A header-only C++ deep learning library built from scratch. No dependencies beyond the standard library.
The goal is a clean, readable implementation of the core pieces: tensors with autograd, common layers, optimizers, and a training loop. Everything lives in headers so there is nothing to link against.
If you have used PyTorch, the API will feel familiar. The mental model is the same: build a model, define a loss, call backward, step the optimizer. The main difference is that everything is explicit C++ rather than Python with a C++ backend.
Autograd works by recording a computation graph as tensors flow through operations. Each tensor stores its parent tensors and a backward function. Calling .backward() on a scalar loss does a reverse topological traversal and accumulates gradients.
Very roughly, a training step does this:
- Forward pass: inputs flow through layers, each op records its backward function.
- Compute loss from predictions and targets.
loss.backward()walks the graph in reverse, calling each backward function.- Optimizer reads accumulated gradients and updates parameters.
- Zero gradients before the next step.
Trainer wraps this loop. GradGuard disables graph recording during inference so no memory is wasted on backward hooks.
This is a C++ neural network library with autograd, feedforward layers, two optimizers, two loss functions, and a training utility. src/main.cpp has three ready-to-run demos that cover classification and regression:
- XOR — learns the XOR gate with a tiny 2-4-1 network and SGD.
- Circle — binary classification of 2D points inside a circle, with train/test split and accuracy reporting.
- Function approximation — fits a piecewise-discontinuous function over
[-10, 10]with a deeper network and Adam.
Run them all with ./run.sh.
Matrix multiplication uses cache-friendly tiling (splitting large matrices into smaller blocks that fit in L2/L3) combined with AVX2 SIMD and optional OpenMP parallelization. At 4096×4096 the tiled parallel path is ~12× faster than naive.

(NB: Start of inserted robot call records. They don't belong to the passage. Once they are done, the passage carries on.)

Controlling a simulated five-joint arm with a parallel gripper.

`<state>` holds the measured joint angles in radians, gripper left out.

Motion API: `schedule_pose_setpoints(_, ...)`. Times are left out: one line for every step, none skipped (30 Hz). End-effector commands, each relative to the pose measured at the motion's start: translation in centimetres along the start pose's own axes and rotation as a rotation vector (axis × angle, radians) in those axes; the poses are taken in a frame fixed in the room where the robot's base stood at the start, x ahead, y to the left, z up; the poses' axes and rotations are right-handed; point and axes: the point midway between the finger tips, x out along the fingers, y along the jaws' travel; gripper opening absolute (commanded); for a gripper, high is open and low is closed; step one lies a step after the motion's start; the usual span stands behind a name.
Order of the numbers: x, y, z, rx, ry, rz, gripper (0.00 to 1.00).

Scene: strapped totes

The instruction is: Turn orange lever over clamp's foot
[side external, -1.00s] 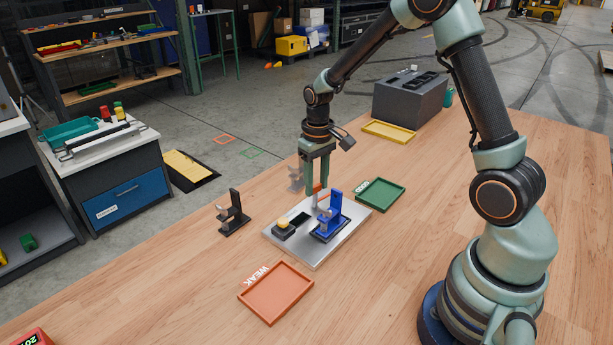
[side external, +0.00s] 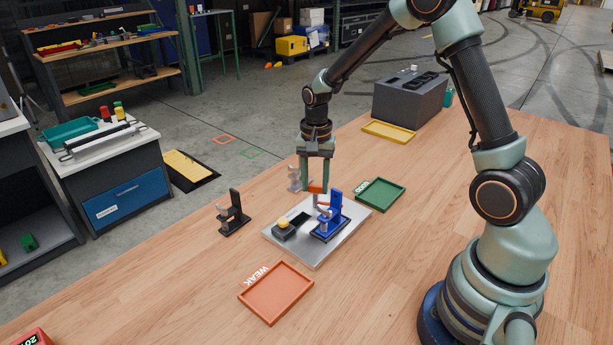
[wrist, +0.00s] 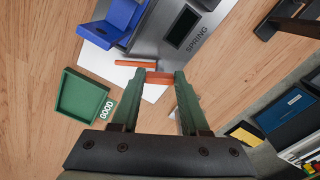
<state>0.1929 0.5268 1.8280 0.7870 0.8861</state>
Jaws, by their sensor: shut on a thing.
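A blue clamp (side external: 334,212) stands upright on a light metal plate (side external: 316,259); it shows in part in the wrist view (wrist: 112,22). My gripper (side external: 315,190) is low over the plate's far edge, behind the clamp. Its fingertips are shut on an orange lever (wrist: 160,78), which spans between them in the wrist view. A second orange bar (wrist: 135,63) lies just beyond the fingertips toward the clamp; I cannot tell if it joins the held piece. A small silver part shows at the clamp's front, and the clamp's foot is not clearly visible.
A black clamp (side external: 233,215) stands left and a grey one (side external: 295,178) behind. A green tray (side external: 380,208) lies right, an orange tray (side external: 276,319) in front, a yellow tray (side external: 388,136) behind.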

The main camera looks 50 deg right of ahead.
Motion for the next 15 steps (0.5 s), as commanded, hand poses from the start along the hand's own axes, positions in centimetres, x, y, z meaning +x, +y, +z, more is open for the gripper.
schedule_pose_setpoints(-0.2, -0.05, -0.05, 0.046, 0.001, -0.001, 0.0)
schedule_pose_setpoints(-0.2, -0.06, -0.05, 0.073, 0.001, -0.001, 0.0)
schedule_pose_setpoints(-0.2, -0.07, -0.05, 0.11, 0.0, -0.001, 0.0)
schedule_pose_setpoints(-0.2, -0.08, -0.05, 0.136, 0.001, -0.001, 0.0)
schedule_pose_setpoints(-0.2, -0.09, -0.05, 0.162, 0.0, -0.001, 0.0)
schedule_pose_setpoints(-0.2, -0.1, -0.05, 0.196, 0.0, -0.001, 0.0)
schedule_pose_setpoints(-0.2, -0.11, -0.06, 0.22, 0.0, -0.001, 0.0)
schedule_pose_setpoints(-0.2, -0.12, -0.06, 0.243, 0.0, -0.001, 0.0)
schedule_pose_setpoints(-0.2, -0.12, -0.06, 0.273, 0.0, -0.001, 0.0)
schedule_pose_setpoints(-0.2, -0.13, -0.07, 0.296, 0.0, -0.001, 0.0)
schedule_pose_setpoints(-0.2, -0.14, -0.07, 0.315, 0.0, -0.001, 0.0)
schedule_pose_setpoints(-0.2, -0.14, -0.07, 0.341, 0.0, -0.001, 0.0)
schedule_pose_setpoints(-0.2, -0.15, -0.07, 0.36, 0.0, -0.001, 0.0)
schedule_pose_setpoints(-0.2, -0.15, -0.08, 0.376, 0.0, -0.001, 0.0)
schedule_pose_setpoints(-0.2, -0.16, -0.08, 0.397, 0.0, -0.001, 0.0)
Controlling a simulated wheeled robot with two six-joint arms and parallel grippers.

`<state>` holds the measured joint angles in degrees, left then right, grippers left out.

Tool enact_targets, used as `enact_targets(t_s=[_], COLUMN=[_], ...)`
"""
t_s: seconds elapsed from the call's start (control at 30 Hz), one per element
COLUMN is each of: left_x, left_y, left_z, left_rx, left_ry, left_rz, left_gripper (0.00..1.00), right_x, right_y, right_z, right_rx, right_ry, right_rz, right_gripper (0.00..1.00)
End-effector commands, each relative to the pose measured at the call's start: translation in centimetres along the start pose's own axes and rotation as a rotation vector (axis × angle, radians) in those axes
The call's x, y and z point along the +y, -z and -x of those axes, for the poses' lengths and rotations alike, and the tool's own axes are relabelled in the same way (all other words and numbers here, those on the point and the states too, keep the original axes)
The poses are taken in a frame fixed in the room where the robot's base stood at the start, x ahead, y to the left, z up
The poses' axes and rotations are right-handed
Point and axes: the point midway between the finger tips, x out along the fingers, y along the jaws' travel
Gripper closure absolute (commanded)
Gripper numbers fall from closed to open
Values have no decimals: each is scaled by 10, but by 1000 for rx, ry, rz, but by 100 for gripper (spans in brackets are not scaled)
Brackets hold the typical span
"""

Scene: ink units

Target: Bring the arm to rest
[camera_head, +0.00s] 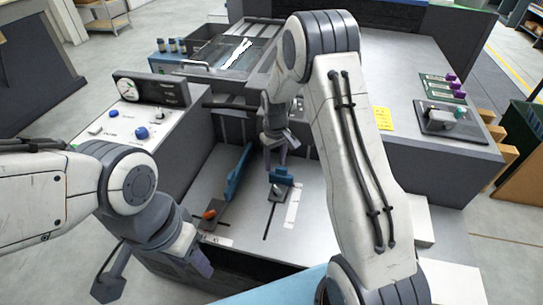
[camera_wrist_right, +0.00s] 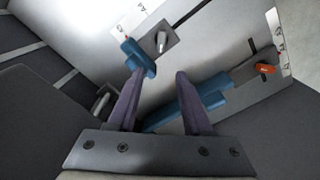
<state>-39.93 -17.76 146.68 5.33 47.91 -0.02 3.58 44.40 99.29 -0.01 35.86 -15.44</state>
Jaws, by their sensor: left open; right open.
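My right arm reaches over the machine's metal feed tray (camera_head: 225,240). My right gripper (camera_head: 276,161) is open and points down above the tray, with nothing between its fingers. In the right wrist view the two fingers (camera_wrist_right: 157,78) stand apart. The left finger's tip overlaps a small blue guide (camera_wrist_right: 138,58) beside a metal lever (camera_wrist_right: 161,42). A long blue guide (camera_wrist_right: 212,90) lies behind the right finger; whether either touches is unclear. My left gripper (camera_head: 155,280) is open and empty at the lower left, in front of the tray.
An orange knob (camera_head: 209,214) sits at the tray's left. A control panel (camera_head: 125,127) with a gauge and blue knobs stands left of the tray.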

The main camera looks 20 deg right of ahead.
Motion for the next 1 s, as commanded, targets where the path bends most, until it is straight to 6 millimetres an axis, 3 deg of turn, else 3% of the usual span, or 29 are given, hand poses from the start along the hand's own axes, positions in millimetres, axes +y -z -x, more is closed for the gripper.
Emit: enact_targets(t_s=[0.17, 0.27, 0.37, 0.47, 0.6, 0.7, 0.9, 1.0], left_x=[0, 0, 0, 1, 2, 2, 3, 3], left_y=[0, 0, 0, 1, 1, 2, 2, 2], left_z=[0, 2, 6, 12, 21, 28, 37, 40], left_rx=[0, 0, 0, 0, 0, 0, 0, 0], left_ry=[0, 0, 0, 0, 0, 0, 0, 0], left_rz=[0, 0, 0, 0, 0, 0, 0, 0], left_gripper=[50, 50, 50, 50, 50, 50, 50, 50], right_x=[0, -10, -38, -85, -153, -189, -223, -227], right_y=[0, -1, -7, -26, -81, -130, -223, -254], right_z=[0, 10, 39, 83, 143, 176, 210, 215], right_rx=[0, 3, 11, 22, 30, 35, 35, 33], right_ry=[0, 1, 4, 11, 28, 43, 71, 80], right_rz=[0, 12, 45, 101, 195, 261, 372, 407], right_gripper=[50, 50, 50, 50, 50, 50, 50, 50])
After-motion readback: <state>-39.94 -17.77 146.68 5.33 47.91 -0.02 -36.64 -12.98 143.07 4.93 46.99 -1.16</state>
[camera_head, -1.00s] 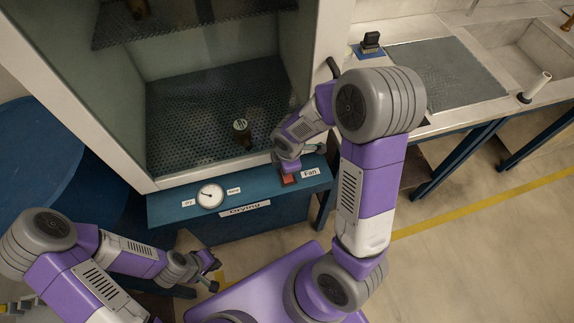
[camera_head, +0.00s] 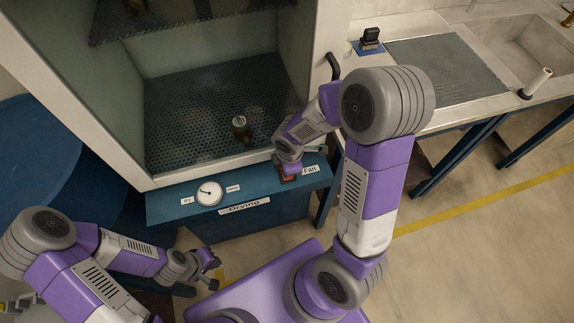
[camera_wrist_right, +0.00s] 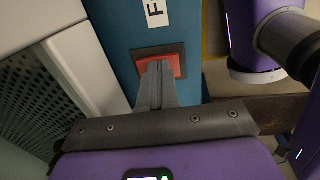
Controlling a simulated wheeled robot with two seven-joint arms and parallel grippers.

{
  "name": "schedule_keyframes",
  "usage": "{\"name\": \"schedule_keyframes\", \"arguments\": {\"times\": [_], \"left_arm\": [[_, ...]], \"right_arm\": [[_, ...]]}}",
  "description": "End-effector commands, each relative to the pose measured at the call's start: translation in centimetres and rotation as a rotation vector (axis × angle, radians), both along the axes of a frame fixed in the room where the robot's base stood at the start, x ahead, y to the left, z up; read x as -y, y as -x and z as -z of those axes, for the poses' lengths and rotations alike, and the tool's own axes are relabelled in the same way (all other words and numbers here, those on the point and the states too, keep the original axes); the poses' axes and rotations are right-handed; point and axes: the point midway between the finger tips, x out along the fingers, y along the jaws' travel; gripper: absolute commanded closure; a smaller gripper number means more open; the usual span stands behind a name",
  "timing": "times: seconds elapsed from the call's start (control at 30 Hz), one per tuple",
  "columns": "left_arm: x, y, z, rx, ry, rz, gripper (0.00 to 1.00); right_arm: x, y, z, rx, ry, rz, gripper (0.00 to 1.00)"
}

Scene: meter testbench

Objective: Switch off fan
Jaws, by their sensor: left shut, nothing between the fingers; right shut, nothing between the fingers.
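The red fan switch (camera_head: 288,178) sits on the blue front panel (camera_head: 170,208) of the drying cabinet, beside the "Fan" label (camera_head: 310,169). In the right wrist view the switch (camera_wrist_right: 174,64) is a red rocker in a dark frame. My right gripper (camera_wrist_right: 158,66) is shut and empty, its fingertips over the switch and seemingly on it; actual contact is hard to tell. In the head view the right wrist hides these fingertips and part of the switch. My left gripper (camera_head: 213,272) is shut and empty, low at the left, away from the panel.
A round dial (camera_head: 209,193) and a "Drying" label (camera_head: 244,206) are on the panel. A small bottle (camera_head: 241,130) stands on the perforated cabinet floor (camera_head: 185,125). A counter with a sink (camera_head: 525,50) stands at the right. The cabinet's white frame is close beside the right gripper.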

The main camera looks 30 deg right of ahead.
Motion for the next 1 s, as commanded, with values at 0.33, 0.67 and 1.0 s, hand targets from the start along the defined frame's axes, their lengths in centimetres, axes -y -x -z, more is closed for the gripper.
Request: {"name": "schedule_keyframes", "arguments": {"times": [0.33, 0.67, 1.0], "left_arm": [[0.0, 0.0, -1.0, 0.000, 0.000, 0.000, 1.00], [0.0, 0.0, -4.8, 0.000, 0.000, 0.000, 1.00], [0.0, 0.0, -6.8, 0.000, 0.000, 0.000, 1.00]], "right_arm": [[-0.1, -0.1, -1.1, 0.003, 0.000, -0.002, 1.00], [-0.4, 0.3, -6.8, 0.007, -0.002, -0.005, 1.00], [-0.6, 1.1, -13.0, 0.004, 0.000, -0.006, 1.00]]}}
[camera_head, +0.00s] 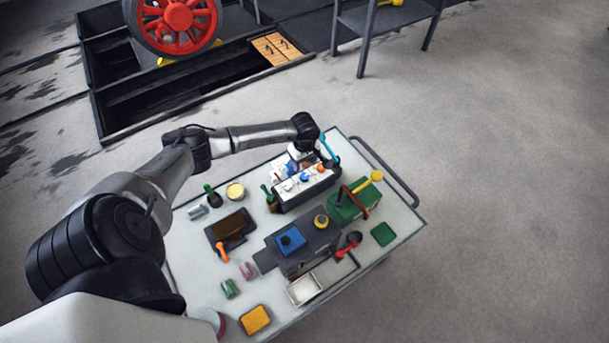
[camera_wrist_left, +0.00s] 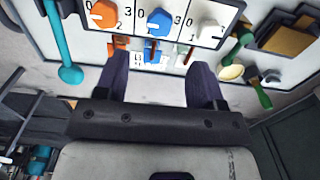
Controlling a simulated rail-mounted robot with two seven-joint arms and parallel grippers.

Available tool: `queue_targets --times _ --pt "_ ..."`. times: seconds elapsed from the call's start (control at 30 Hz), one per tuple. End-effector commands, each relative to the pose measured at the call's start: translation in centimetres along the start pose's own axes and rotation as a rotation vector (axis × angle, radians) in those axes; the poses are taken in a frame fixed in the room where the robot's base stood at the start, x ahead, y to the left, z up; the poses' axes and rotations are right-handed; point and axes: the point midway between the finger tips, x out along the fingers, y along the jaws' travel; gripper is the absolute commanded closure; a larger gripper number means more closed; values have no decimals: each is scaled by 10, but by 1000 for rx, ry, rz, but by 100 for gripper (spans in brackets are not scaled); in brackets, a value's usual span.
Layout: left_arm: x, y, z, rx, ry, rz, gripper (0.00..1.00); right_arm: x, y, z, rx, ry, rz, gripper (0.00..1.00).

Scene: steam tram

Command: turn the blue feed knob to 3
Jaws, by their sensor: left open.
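The blue knob (camera_wrist_left: 157,22) sits in the middle of a white panel (camera_wrist_left: 221,10) in the left wrist view, between an orange knob (camera_wrist_left: 103,14) and a white knob (camera_wrist_left: 209,31). Small digits ringed around it include a 0 and a 3; I cannot tell for sure which one it points to. The panel is on a grey box (camera_head: 305,193) on the cart in the head view, where the blue knob (camera_head: 304,177) is small. My left gripper (camera_wrist_left: 158,76) is open and empty, its fingers apart and short of the knob. My right gripper is not in view.
The box stands near the far edge of a white cart (camera_head: 190,262). Close by are a teal-handled tool (camera_head: 329,145), green bottles, a green box (camera_head: 347,207) with a red handle, and a grey machine (camera_head: 300,250). Open floor lies right of the cart.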

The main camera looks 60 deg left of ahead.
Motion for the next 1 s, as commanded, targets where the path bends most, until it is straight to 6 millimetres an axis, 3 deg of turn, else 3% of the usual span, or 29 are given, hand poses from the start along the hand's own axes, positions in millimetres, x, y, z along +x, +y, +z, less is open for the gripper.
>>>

Size naive tiled naive_parallel tiled_parallel
------------------------------------------------------------------
32 0.01 ms 0.01 ms 0.09 ms 0.07 ms
64 0.02 ms 0.02 ms 0.11 ms 0.09 ms
128 0.17 ms 0.12 ms 0.24 ms 0.10 ms
256 0.72 ms 0.60 ms 0.81 ms 0.87 ms
512 6.77 ms 4.67 ms 2.70 ms 1.57 ms
1024 81.97 ms 41.36 ms 17.84 ms 12.01 ms
2048 873.10 ms 424.58 ms 121.29 ms 97.59 ms
4096 11864.53 ms 4947.43 ms 1895.94 ms 992.08 ms
Note: parallelization adds overhead at small sizes (< 512) due to thread spawn cost — the dispatcher skips it there automatically.
./run.shRun tests:
./test_run.shThe core pattern is the same. Here is the same two-layer network written in both:
PyTorch
import torch
import torch.nn as nn
model = nn.Sequential(
nn.Linear(2, 16),
nn.Tanh(),
nn.Linear(16, 1),
nn.Sigmoid(),
)
optimizer = torch.optim.Adam(model.parameters(), lr=1e-3)
loss_fn = nn.MSELoss()
for epoch in range(1000):
optimizer.zero_grad()
pred = model(X)
loss = loss_fn(pred, Y)
loss.backward()
optimizer.step()dfml
#include "dfml/dfml.hpp"
dfml::layers::Sequential model;
model.add<dfml::layers::Linear>(2, 16);
model.add<dfml::layers::Tanh>();
model.add<dfml::layers::Linear>(16, 1);
model.add<dfml::layers::Sigmoid>();
dfml::optim::Adam optimizer(model.parameters());
dfml::ops::LossFn loss_fn(dfml::ops::mse_loss<float>);
dfml::Trainer trainer(model, optimizer, loss_fn);
trainer.fit(X, Y, /*epochs=*/1000, /*print_every=*/100);The concepts map directly: nn.Sequential → dfml::layers::Sequential, nn.Linear → dfml::layers::Linear, torch.optim.Adam → dfml::optim::Adam. The main difference is that dfml's Trainer bundles the epoch loop so you do not have to write it yourself.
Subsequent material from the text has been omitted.